Customs vary immensely the world over, but some are the same regardless of where you are. When visiting friends for a meal, a little gift is customary. If it´s home made, so much the better, especially if it´s edible.
My mum passed a recipe on to me when I was last in London. She thought it would appeal because the finished cake is not too sweet (she knows I don´t have a hugely sweet tooth), uses oil instead of butter (so much easier here where butter is rarely used) and contains ingredients which are local to Andalucía – oranges, almonds and raisins. Perfect, all I needed was a chance to make it.
Easter weekend was a mix of quiet and hectic for us. Saturday found us heading across the “frontier” from Málaga province to Granada, to a remote area to join some friends in their Cortijo for lunch and a walk. More of the walk another day as I got rather carried away taking photos.
The cake was made the night before and was a huge hit. It´s very moist and is a cross between a cake and a dessert and would also be perfect served with whipped cream, crème fraîche or ice cream.
- 150g raisins soaked in 50ml of amaretto (warm the amaretto and leave the raisins in soak for at least an hour) If you don´t want to use alchohol, a delicate tea would also be perfect for soaking.
- 2 oranges (as bitter as you can find)
- 4 eggs
- 180g caster sugar
- 150g ground almonds (I left mine quite coarse, it´s up to you how fine you grind them, this cake the cake a nutty texture and a rougher look on the top)
- 150g self raising flour (or plain flour with 2 tsp baking powder)
- 50ml olive oil
- 2 tsp icing sugar
Preheat oven to 180ºC/350ºF/Gas 4 and line a 24cm springform tin.

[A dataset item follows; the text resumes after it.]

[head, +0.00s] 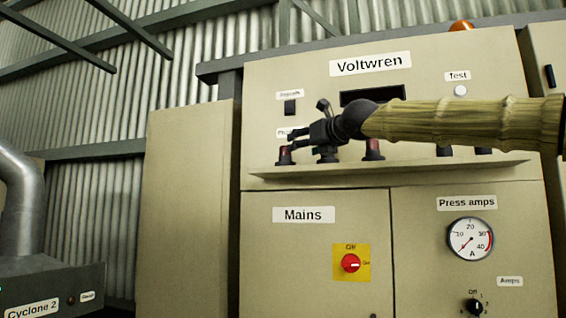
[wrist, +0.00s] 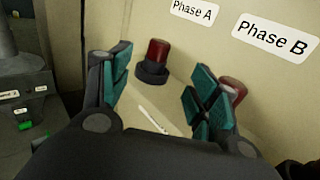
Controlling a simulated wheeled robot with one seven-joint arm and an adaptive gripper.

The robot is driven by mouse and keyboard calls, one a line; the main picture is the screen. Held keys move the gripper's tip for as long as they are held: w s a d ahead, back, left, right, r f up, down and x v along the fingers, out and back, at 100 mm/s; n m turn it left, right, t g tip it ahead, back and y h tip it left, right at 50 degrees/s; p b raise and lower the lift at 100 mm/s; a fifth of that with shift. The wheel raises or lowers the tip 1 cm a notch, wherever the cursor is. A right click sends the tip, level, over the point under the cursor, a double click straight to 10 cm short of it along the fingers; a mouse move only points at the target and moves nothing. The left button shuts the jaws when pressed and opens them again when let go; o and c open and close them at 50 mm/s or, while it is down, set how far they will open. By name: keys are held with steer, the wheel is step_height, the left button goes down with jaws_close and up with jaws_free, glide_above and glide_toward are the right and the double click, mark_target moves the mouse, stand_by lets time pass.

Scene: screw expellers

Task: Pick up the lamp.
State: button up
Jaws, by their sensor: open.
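A red lamp with a dark round base (head: 285,155) stands upright on the cabinet ledge at the left, below the Phase labels. In the wrist view the same-looking lamp (wrist: 158,53) stands just beyond the fingertips, under the Phase A label. A second red lamp (wrist: 236,86) is partly hidden behind the right finger. Another red lamp (head: 373,149) shows below my arm in the head view. My gripper (head: 291,140) reaches left along the ledge. In the wrist view my gripper (wrist: 155,76) is open, with nothing between its fingers.
The cabinet ledge (head: 400,172) runs under the lamps, and the Voltwren panel (head: 300,75) rises behind it. More dark-based items on the ledge are partly hidden by my arm. An orange beacon (head: 461,26) sits on top. A thin white strip (wrist: 153,120) shows below the lamp.

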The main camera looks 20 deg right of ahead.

Place the whole oranges in a saucepan of water and ensure they are covered. Bring to the boil and simmer for about 15 minutes or until tender. Blitz 1½ oranges until finely chopped, reserve. Squeeze the juice from the remaining half orange then set the juice aside.
Whisk the eggs until light and fluffy then whisk in the sugar. Fold in the almonds and olive oil then sieve in the flour then fold in. Gently stir in the pulped oranges and half the raisins and pour the mixture into the tin, spooning the remaining raisins over the top of the cake.

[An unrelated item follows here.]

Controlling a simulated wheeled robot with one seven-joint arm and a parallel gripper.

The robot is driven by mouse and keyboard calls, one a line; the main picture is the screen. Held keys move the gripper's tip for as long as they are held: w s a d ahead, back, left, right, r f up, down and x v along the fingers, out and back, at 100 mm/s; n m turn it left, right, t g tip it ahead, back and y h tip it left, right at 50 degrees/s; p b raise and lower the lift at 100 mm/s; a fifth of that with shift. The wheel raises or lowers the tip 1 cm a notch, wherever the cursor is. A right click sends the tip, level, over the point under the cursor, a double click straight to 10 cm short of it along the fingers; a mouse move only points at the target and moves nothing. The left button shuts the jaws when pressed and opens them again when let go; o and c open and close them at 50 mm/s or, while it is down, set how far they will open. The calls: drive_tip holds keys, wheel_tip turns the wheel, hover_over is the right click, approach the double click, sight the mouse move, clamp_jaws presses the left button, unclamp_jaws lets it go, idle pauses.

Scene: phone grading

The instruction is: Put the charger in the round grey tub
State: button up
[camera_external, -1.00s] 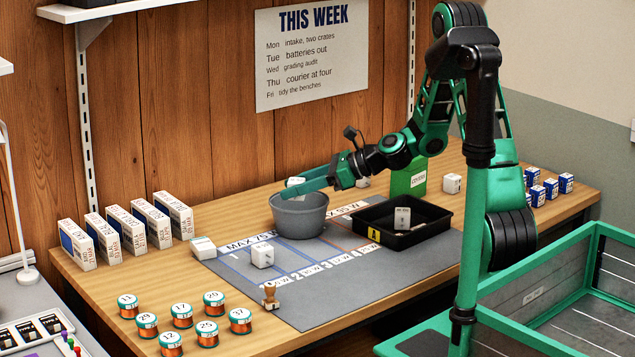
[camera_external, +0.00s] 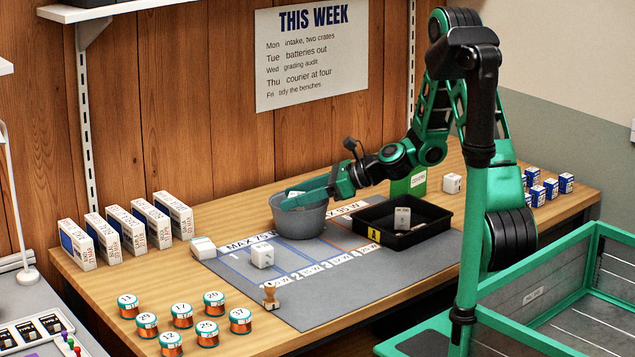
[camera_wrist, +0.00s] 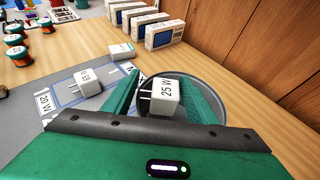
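The white charger marked 25 W (camera_wrist: 167,97) sits between the fingers of my gripper (camera_wrist: 160,85), its prongs pointing left in the wrist view. My gripper (camera_external: 286,203) looks shut on it, and the charger (camera_external: 294,194) moves with the fingers. The round grey tub (camera_external: 300,222) stands at the back of the grey mat. My fingertips and the charger are at the tub's mouth, about rim height. In the wrist view the tub's rim (camera_wrist: 217,97) curves behind the charger. The tub's floor is hidden.
A second white charger (camera_external: 262,256) lies on the mat (camera_external: 330,300). A black tray (camera_external: 420,239) with a white charger stands right of the tub. A green box (camera_external: 409,183) is behind it. Spools (camera_external: 182,316), a stamp (camera_external: 270,296) and upright boxes (camera_external: 132,233) are left.

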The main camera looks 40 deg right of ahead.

Bake for about 60 minutes until a skewer inserted in the middle of the cake comes out clean.
Remove the cake from the oven but keep in the tin. Place the juice of half the orange and the icing sugar in a pan and dissolve the sugar. Pierce the cake all over with a skewer and pour the orange syrup over. Leave in the tin to cool then remove and enjoy.
PS. I think this would also be great made with polenta!